2017年6月19日/共同研究の第1回研究会では、造形作家・日本身体文化研究所主宰の矢田部英正氏を招いて、民具と人間の「身体技法」とのかかわりについてお話を伺った(公開講演「坐り方と椅子のデザイン~身体技法論をめぐって」/於:神奈川大学日本常民文化研究所)

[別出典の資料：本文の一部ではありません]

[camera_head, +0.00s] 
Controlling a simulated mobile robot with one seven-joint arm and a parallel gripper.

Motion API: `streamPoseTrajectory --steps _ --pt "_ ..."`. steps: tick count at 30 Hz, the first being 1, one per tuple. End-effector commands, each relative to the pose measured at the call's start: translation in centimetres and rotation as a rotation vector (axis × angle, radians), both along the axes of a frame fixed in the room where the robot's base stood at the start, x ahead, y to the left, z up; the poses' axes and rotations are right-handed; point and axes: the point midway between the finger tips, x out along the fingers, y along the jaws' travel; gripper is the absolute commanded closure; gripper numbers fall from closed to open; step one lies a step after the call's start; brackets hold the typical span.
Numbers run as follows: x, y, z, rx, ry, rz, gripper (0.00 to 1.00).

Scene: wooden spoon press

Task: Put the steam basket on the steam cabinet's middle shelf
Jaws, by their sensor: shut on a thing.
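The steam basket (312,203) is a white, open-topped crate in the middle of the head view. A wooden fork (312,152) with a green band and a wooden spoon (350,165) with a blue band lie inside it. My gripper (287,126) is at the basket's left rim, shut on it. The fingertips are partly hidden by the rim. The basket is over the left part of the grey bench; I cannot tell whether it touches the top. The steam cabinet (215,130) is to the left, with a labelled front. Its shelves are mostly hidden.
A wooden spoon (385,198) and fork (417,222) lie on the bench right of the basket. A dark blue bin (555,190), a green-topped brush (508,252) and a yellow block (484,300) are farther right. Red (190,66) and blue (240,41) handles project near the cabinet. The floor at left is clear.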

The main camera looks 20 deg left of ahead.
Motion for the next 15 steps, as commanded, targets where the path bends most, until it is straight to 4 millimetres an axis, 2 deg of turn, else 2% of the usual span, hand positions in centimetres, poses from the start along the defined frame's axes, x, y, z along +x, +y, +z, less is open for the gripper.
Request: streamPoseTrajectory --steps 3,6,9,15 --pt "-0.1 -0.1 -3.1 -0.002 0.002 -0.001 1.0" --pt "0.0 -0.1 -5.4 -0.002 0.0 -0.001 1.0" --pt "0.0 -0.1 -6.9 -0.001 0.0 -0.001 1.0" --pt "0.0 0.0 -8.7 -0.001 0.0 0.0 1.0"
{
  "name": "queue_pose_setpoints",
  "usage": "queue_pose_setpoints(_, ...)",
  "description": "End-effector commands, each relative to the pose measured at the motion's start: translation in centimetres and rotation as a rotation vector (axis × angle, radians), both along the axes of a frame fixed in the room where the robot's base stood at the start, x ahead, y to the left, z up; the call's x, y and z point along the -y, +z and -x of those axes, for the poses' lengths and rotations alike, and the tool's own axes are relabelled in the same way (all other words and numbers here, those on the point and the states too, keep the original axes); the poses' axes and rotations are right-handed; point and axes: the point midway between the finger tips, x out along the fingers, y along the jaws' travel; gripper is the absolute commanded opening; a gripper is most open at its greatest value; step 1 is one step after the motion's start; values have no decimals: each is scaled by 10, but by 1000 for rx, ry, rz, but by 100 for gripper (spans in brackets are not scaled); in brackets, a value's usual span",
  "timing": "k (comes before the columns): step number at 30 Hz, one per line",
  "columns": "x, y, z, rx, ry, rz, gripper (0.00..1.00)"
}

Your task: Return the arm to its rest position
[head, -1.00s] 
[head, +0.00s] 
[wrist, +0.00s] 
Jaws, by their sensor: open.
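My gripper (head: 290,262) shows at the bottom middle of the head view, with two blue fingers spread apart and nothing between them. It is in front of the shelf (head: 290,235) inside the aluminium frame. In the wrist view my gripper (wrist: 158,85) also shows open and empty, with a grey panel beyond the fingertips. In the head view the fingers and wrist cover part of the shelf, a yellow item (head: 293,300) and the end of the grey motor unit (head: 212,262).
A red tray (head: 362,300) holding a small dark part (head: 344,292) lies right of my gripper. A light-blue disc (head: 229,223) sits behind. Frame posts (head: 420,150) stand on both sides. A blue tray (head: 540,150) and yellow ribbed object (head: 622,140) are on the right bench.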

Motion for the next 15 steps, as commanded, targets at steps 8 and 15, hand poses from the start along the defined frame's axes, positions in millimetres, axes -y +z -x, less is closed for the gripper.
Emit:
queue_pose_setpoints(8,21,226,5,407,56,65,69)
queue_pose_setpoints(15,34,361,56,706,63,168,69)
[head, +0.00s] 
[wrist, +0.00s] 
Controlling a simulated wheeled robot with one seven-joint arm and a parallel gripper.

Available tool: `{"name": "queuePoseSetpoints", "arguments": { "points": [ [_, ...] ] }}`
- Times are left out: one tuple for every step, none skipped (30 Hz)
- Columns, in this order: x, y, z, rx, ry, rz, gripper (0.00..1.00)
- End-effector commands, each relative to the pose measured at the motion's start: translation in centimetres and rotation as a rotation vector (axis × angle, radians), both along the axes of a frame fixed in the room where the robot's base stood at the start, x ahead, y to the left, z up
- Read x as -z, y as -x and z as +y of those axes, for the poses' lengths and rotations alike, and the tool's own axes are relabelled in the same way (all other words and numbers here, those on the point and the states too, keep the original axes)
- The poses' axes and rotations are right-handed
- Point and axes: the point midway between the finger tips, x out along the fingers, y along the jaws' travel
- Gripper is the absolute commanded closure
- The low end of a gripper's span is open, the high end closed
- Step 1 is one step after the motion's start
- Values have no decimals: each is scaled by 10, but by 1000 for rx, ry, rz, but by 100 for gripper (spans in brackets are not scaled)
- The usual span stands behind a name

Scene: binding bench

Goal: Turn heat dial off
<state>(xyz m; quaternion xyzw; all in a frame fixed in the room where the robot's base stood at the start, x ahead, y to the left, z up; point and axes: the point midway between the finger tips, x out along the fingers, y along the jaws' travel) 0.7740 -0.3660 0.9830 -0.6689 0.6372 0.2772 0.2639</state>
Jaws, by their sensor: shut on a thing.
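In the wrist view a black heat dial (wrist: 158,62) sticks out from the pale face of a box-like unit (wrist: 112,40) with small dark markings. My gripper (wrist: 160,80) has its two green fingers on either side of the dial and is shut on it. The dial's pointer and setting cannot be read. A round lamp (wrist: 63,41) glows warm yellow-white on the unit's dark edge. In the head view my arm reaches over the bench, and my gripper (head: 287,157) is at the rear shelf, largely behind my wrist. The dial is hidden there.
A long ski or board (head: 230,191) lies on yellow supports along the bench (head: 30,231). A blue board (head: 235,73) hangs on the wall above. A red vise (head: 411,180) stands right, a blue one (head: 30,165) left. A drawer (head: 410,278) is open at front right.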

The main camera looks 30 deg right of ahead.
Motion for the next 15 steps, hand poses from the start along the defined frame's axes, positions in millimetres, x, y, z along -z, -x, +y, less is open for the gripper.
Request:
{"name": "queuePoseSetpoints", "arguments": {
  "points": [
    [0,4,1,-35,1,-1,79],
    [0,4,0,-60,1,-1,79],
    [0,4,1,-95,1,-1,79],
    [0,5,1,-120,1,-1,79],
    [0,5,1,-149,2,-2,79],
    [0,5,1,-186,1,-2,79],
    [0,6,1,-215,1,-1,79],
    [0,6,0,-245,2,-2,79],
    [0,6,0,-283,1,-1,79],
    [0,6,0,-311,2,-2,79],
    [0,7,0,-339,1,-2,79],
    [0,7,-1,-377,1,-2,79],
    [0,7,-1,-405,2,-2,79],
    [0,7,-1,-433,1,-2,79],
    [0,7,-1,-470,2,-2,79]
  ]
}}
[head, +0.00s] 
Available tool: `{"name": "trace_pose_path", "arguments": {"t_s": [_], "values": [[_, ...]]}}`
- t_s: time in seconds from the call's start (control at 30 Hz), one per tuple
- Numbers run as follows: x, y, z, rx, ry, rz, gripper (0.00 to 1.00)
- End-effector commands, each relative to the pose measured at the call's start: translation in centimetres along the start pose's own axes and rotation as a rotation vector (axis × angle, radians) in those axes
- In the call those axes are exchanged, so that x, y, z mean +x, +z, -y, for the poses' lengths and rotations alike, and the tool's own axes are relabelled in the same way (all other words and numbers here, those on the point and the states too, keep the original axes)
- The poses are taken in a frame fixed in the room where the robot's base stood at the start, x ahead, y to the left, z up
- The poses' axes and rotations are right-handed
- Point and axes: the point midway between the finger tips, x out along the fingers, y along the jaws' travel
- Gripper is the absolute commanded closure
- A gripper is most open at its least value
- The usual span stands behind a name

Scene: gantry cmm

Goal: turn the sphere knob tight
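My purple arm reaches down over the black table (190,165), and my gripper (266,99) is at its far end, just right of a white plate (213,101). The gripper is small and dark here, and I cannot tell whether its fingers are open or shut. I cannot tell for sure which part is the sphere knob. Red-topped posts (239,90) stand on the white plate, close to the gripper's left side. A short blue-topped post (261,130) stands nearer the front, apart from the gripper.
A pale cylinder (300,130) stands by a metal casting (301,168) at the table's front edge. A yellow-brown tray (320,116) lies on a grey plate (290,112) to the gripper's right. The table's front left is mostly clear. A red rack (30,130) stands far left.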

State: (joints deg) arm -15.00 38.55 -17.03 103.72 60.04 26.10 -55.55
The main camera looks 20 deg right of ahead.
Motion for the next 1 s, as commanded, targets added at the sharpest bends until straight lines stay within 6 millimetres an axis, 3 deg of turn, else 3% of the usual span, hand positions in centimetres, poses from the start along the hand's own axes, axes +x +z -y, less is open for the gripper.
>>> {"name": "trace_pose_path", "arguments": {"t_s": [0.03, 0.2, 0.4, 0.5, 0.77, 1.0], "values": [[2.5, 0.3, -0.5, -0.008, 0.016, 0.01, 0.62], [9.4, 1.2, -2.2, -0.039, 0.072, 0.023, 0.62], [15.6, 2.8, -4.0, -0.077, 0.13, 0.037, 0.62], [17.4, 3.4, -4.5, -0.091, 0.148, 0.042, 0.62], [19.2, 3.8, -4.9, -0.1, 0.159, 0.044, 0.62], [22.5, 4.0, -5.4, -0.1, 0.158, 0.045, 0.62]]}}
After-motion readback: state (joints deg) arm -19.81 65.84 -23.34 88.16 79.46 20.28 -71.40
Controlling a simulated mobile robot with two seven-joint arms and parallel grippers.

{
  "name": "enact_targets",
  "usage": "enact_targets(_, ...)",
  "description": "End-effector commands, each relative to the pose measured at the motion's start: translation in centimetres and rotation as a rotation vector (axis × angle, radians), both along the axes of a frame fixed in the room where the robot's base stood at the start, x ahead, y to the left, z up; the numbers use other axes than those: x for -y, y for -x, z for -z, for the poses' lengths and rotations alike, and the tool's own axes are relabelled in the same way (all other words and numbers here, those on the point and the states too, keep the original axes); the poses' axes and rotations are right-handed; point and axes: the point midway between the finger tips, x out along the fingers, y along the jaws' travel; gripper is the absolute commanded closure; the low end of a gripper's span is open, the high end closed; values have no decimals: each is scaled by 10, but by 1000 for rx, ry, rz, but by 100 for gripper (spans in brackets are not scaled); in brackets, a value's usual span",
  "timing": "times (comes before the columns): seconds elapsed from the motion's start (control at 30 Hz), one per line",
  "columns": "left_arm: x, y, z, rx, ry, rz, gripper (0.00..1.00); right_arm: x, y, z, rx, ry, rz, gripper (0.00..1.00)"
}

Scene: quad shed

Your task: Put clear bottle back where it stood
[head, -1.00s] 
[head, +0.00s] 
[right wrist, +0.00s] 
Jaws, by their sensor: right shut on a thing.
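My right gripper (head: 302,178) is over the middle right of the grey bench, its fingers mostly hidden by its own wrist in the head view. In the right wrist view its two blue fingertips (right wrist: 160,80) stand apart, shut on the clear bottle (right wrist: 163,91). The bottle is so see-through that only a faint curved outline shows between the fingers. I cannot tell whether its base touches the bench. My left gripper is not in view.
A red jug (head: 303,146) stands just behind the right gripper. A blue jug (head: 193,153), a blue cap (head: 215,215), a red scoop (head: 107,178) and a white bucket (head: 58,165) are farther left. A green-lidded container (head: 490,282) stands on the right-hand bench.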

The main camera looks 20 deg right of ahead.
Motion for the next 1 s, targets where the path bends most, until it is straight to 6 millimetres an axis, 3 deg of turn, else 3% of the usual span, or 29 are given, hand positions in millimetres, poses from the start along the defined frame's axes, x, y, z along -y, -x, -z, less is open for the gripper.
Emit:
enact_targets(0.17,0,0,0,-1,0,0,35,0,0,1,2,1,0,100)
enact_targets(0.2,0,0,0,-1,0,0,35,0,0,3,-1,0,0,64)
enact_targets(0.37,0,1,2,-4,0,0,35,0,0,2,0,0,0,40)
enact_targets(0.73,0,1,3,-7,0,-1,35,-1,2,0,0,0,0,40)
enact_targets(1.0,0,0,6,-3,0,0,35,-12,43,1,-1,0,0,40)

 わが国の博物館で「民俗資料」「民俗文化財」「生活用具」「民具」の類は、アチック・ミューゼアムが示した「民具蒐集調査要目」や文化庁の民俗文化財の「調査収集の手びき」が示した「用途別」もしくは「分野別」の分類が広く採用されてきた。生活の場面ごとに整理するこの分類方法は、収蔵や展示でも、分かりやすく、それなりに有効と判断されてきた。しかし、この分類に沿う資料整理や研究には適していても、見落とされている分野もあり、資料の形態や素材、機能に注目して研究を行おうとすると、めざす資料が分野間に分散し、横断的な検索が求められ、全分野を確認し直さなければならないことになる。さらに全国の博物館から目的の民具を探索しようとすると、多様な方言の壁に阻まれ、同一種と思われる民具の把握が困難だった。この課題は、実は民具研究が始まった渋沢敬三の時代から指摘され、「民具の標準名」いわば「学名」の設定がひとつの解決方法だと考えられていた。しかし、2009年から5か年にわたり国際常民文化研究機構の共同研究「民具の名称に関する基礎的研究」でこのことを再検討し、認知言語学などの成果から、自然物の学名と同じようなレベルでは、人工物の種類を特定し、厳密な概念を与えることは不可能であることが明確になった。それでも、私たちは日常生活で道具に一定の種類を見出し、一定の範囲で共通名を与えて生活していることをどう捉えるのか。そこで先人たちがいかに「民具」を捉えてきたのかを根本的に見直そうと考えた。概念としての名称に頼らず、個体がもつ「形態」や「機能」から個別の民具を見直し、共通する形態と機能の要素を抽出して、その組み合わせで民具の多様なあり方を見定める方法を開拓することをめざした。国際的な比較研究でも「言語の壁を超えて対応が可能な分類基準・検索手法」が必要になるに違いないと考えた。
 かつて、宮本常一『民具学の提唱』(1979年)が示した「民具の機能」の分析手法は、ほとんど未完成のまま今日に至っている。これを再検討し、人類に共通する身体機能の延長としての「民具の機能」のあり方と、民具の形態を構成する要素を見定める視点を重ねて、新たな民具の読み方を開拓することをめざした。

2 .共同研究の具体的方法と成果の総括

2017年9月30日/共同研究の主要な分析対象とさせていただいた富山県の「砺波の民具」のコレクションについて、聞き取り調査を実施。このあと、あしかけ4年にわたり「民具の機能と形態」の観点から、個別の資料について見直す作業を試みることが実現した(於:砺波民具展示室)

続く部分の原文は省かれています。